** start of Data block **

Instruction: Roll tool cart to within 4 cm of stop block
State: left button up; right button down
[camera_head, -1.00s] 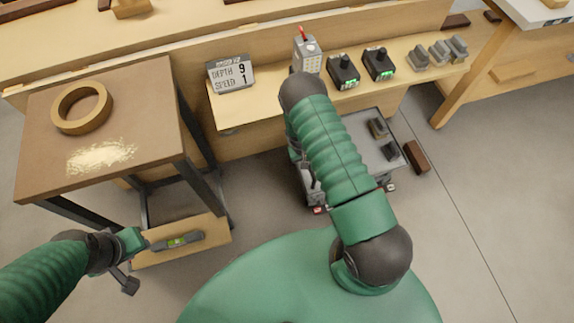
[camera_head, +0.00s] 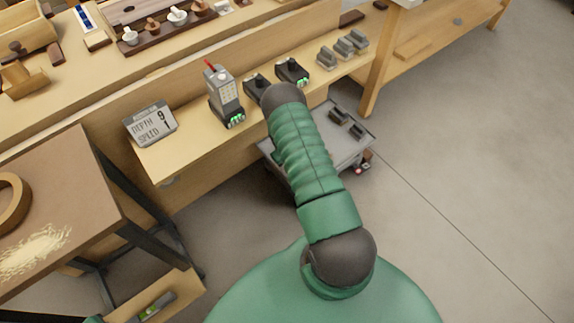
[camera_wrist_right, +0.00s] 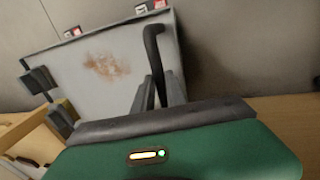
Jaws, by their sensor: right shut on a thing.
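The tool cart (camera_head: 343,150) is a low grey cart with a flat top, partly under the bench shelf and partly hidden by my right arm. In the right wrist view its grey top (camera_wrist_right: 100,85) has a rusty patch, and a black bent handle (camera_wrist_right: 152,45) rises from it. My right gripper (camera_wrist_right: 160,85) is shut on that handle, with dark fingers on either side. In the head view my right gripper is hidden behind its arm. No stop block can be made out now. My left gripper is out of view.
Small dark blocks (camera_head: 347,122) sit on the cart. The shelf (camera_head: 190,150) holds a depth and speed sign (camera_head: 150,124), a grey device (camera_head: 224,98) and black units. A bench leg (camera_head: 376,85) stands close behind the cart. Grey floor (camera_head: 470,170) to the right is clear.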

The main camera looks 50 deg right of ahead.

** end of Data block **

Your task:
Copy nothing but the lines above that run from the one with "[camera_head, -1.00s]" to the one with "[camera_wrist_right, +0.00s]", ends included; pictures stay out.

Exercise solution:
[camera_head, -1.00s] 
[camera_head, +0.00s] 
[camera_wrist_right, +0.00s] 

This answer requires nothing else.